TD customers spy opportunities in sub 50p stock
RBS, Yell and Taylor Wimpey provide short-term profits despite floundering share prices. Angus Rigby, Chief Executive Officer, TD Waterhouse comments: "Overall trading activity rose again over the last seven days, with buys and sells registering an increase of 11.50% and 13% respectively compared to the previous week. Royal Bank of Scotland (RBS), Lloyds Banking Group and Barclays are still the most popular choice among our customers and continue unchallenged to hold the top positions, representing almost 59% of buys and 58% of sells of our weekly top ten charts."RBS takes over the top slot from Barclays in the buys table, having seen 36% more of its stock bought than sold this week. RBS, which announced on Monday its plans to cut 9,000 jobs globally in an effort to reduce costs by £2.5bn over the next three years, had seen its share price rise at the beginning of April (from 23p on 30th March to just over 30p on 3rd April). Even at these low levels there could have been the potential for some short-term profits if trades were timed correctly. However, with RBS stock hovering so close to the bank's open offer price of 31¾p, shareholders were not so keen to take up the offer. This left the Government with no other choice but to take up the unsubscribed stock and increase its stake in RBS from 58% to just over 70%.
"Meanwhile, heavily indebted Taylor Wimpey has entered our top ten at number four this week in both the buys and sells tables. The struggling house builder's share price currently stands at 46p, compared to 508p when it hit its peak two years ago, but despite these low levels the stock has in fact registered an 83% hike over the week following the successful completion of a much sought after refinancing agreement after months of negotiations with the banks. The continuing downturn of the British housing market may have seen the house builder's share value plunge but Tuesday's deal should ‘give the group flexibility to enable it to trade through the current downturn' according to CEO Pete Redfern.
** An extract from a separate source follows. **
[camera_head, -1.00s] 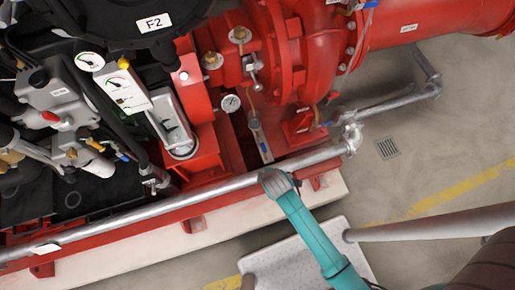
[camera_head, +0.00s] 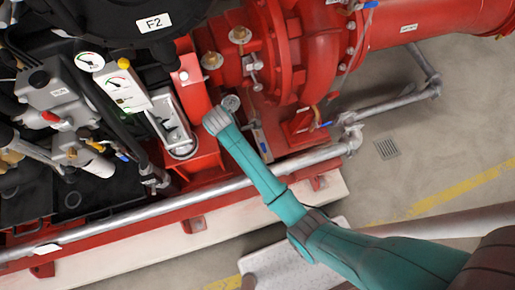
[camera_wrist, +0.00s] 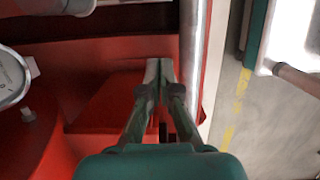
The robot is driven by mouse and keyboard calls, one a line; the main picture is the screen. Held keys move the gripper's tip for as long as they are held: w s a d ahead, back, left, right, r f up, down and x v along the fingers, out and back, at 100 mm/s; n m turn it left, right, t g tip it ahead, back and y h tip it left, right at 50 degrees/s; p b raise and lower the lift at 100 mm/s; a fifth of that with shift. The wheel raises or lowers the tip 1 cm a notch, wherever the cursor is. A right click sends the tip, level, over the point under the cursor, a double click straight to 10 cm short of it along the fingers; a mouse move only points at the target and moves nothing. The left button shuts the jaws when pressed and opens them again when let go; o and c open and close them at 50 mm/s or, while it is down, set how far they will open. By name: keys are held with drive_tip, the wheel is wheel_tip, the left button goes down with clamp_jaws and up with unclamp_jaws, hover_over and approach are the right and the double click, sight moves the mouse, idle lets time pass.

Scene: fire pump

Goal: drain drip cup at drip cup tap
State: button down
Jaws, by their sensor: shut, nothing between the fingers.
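In the head view a small grey fitting with a blue handle (camera_head: 263,146) stands on the red frame below the pump; I take it for the drip cup tap, but cannot be sure. My teal arm covers part of it, and I cannot make out a cup. The end of my arm reaches over the red frame, left of this fitting, and its fingers are hidden there. In the wrist view my gripper (camera_wrist: 158,68) is shut and empty, with its tips together over red metalwork. No tap is recognisable in the wrist view.
A round gauge (camera_wrist: 10,76) is at the left of the wrist view. A long grey pipe (camera_head: 105,213) runs along the front of the red frame. The red pump casing (camera_head: 300,55) is behind. Open floor with a drain grate (camera_head: 387,149) lies to the right.

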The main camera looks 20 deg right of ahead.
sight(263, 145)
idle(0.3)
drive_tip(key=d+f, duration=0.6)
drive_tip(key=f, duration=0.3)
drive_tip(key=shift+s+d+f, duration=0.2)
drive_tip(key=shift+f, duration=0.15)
"Finally, another new entry this week at number five and number eight of our buys and sells tables respectively, is the directory inquiries firm Yell Group. Last Friday the company's share price leapt a massive 42%, to 21.25p, on the back of rumours that the group was mulling the appointment of restructuring advisors in four to six weeks in order to help renegotiate terms for its £4.3bn debt burden, while a possible sale of its overseas businesses may help pay the rest of it down. ABN Amro analyst Paul Gooden says this is an aggressive short covering and a clear sign of how tough market conditions are at the moment, seeing as Yell only just renegotiated its covenants last October."